> [Exercise prompt]:
Extract all of the data and reproduce it precisely.

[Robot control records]
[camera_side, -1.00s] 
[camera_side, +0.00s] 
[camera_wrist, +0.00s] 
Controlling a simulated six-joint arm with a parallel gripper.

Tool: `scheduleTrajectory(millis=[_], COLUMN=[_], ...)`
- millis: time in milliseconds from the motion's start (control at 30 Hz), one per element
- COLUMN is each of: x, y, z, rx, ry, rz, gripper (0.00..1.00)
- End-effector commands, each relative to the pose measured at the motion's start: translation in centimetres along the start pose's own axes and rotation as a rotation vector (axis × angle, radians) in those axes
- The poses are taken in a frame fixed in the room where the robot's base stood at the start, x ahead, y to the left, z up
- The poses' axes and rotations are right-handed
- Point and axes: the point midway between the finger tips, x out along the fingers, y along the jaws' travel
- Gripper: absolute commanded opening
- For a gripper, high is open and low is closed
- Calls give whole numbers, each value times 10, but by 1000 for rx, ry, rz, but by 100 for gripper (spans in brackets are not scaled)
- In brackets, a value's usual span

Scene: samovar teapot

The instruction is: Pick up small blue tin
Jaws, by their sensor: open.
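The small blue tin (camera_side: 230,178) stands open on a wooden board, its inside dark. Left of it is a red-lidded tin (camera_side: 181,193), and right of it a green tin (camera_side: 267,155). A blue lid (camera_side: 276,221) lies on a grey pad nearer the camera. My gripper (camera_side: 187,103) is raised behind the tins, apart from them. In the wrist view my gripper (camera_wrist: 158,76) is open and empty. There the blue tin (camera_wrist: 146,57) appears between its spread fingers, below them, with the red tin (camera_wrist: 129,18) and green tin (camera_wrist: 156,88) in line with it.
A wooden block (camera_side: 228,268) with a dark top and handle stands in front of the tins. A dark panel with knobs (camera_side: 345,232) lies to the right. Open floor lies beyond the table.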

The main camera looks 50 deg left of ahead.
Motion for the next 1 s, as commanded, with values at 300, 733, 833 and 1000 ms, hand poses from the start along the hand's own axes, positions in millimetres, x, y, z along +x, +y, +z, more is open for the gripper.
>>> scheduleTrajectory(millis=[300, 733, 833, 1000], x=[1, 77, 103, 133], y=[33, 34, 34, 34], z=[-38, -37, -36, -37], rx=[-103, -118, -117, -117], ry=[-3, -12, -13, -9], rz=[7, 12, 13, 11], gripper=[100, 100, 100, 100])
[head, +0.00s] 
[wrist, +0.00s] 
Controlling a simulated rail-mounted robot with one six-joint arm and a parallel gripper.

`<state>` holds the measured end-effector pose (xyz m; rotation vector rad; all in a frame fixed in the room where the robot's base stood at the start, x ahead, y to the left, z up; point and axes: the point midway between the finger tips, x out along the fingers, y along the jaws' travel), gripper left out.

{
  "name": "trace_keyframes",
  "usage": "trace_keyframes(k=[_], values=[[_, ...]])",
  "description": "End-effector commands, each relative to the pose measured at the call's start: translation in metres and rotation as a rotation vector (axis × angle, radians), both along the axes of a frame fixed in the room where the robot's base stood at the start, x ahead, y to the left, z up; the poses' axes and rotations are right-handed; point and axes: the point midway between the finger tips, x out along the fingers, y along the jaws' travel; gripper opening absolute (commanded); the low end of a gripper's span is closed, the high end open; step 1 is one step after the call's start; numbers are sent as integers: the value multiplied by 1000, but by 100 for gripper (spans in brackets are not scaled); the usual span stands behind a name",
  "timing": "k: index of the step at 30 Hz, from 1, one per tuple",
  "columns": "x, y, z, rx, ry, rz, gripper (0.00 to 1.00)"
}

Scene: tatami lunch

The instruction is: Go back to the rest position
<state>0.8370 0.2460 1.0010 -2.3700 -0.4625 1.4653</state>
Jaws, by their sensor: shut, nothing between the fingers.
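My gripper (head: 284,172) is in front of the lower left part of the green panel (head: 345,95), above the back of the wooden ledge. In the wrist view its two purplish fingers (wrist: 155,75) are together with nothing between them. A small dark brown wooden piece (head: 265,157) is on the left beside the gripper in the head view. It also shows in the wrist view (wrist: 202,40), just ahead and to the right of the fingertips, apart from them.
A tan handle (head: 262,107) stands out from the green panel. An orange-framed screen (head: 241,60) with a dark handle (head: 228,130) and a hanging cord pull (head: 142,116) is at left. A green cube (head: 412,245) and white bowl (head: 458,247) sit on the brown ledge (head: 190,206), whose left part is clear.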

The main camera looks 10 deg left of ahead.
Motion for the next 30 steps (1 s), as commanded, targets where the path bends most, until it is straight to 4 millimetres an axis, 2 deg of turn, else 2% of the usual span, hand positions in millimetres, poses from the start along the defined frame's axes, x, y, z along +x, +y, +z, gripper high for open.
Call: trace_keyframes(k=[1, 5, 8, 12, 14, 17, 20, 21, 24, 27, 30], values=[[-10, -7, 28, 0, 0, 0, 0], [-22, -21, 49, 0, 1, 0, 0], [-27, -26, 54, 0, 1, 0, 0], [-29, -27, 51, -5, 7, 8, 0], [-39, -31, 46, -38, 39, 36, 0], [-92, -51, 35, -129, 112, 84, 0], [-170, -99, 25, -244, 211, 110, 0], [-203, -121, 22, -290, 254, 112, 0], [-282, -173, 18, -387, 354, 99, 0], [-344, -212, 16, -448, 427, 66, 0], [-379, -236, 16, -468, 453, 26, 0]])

> [Solved exercise]:
[camera_side, -1.00s] 
[camera_side, +0.00s] 
[camera_wrist, +0.00s] 
Controlling a simulated six-joint arm with a parallel gripper.

Tool: `scheduleTrajectory(millis=[_], COLUMN=[_], ...)`
- millis: time in milliseconds from the motion's start (control at 30 Hz), one per element
- COLUMN is each of: x, y, z, rx, ry, rz, gripper (0.00..1.00)
- End-effector commands, each relative to the pose measured at the motion's start: translation in centimetres along the start pose's own axes and rotation as a rotation vector (axis × angle, radians) in those axes
- The poses are taken in a frame fixed in the room where the robot's base stood at the start, x ahead, y to the left, z up
- The poses' axes and rotations are right-handed
- Point and axes: the point midway between the finger tips, x out along the fingers, y along the jaws' travel
- Gripper: absolute commanded opening
- For a gripper, high is open and low is closed
- Calls give whole numbers, each value times 10, but by 1000 for rx, ry, rz, but by 100 for gripper (spans in brackets are not scaled)
- In brackets, a value's usual span

Scene: samovar teapot

The instruction is: Pick up small blue tin
Jaws, by their sensor: open.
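The small blue tin (camera_side: 230,178) stands open on a wooden board, its inside dark. Left of it is a red-lidded tin (camera_side: 181,193), and right of it a green tin (camera_side: 267,155). A blue lid (camera_side: 276,221) lies on a grey pad nearer the camera. My gripper (camera_side: 187,103) is raised behind the tins, apart from them. In the wrist view my gripper (camera_wrist: 158,76) is open and empty. There the blue tin (camera_wrist: 146,57) appears between its spread fingers, below them, with the red tin (camera_wrist: 129,18) and green tin (camera_wrist: 156,88) in line with it.
A wooden block (camera_side: 228,268) with a dark top and handle stands in front of the tins. A dark panel with knobs (camera_side: 345,232) lies to the right. Open floor lies beyond the table.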

The main camera looks 50 deg left of ahead.
Motion for the next 1 s, as commanded, with values at 300, 733, 833 and 1000 ms, hand poses from the start along the hand's own axes, positions in millimetres, x, y, z along +x, +y, +z, more is open for the gripper.
>>> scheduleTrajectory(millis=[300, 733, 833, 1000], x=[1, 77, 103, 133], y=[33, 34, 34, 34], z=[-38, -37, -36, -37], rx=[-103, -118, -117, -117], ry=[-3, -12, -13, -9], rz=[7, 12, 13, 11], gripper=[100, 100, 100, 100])
[head, +0.00s] 
[wrist, +0.00s] 
Controlling a simulated rail-mounted robot with one six-joint arm and a parallel gripper.

`<state>` holds the measured end-effector pose (xyz m; rotation vector rad; all in a frame fixed in the room where the robot's base stood at the start, x ahead, y to the left, z up; point and axes: the point midway between the finger tips, x out along the fingers, y along the jaws' travel), gripper left out.

{
  "name": "trace_keyframes",
  "usage": "trace_keyframes(k=[_], values=[[_, ...]])",
  "description": "End-effector commands, each relative to the pose measured at the call's start: translation in metres and rotation as a rotation vector (axis × angle, radians), both along the axes of a frame fixed in the room where the robot's base stood at the start, x ahead, y to the left, z up; the poses' axes and rotations are right-handed; point and axes: the point midway between the finger tips, x out along the fingers, y along the jaws' travel; gripper opening absolute (commanded); the low end of a gripper's span is closed, the high end open; step 1 is one step after the call's start; numbers are sent as integers: the value multiplied by 1000, but by 100 for gripper (spans in brackets are not scaled); the usual span stands behind a name",
  "timing": "k: index of the step at 30 Hz, from 1, one per tuple",
  "columns": "x, y, z, rx, ry, rz, gripper (0.00 to 1.00)"
}

Scene: tatami lunch

The instruction is: Go back to the rest position
<state>0.8370 0.2460 1.0010 -2.3700 -0.4625 1.4653</state>
Jaws, by their sensor: shut, nothing between the fingers.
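My gripper (head: 284,172) is in front of the lower left part of the green panel (head: 345,95), above the back of the wooden ledge. In the wrist view its two purplish fingers (wrist: 155,75) are together with nothing between them. A small dark brown wooden piece (head: 265,157) is on the left beside the gripper in the head view. It also shows in the wrist view (wrist: 202,40), just ahead and to the right of the fingertips, apart from them.
A tan handle (head: 262,107) stands out from the green panel. An orange-framed screen (head: 241,60) with a dark handle (head: 228,130) and a hanging cord pull (head: 142,116) is at left. A green cube (head: 412,245) and white bowl (head: 458,247) sit on the brown ledge (head: 190,206), whose left part is clear.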

The main camera looks 10 deg left of ahead.
Motion for the next 30 steps (1 s), as commanded, targets where the path bends most, until it is straight to 4 millimetres an axis, 2 deg of turn, else 2% of the usual span, hand positions in millimetres, poses from the start along the defined frame's axes, x, y, z along +x, +y, +z, gripper high for open.
Call: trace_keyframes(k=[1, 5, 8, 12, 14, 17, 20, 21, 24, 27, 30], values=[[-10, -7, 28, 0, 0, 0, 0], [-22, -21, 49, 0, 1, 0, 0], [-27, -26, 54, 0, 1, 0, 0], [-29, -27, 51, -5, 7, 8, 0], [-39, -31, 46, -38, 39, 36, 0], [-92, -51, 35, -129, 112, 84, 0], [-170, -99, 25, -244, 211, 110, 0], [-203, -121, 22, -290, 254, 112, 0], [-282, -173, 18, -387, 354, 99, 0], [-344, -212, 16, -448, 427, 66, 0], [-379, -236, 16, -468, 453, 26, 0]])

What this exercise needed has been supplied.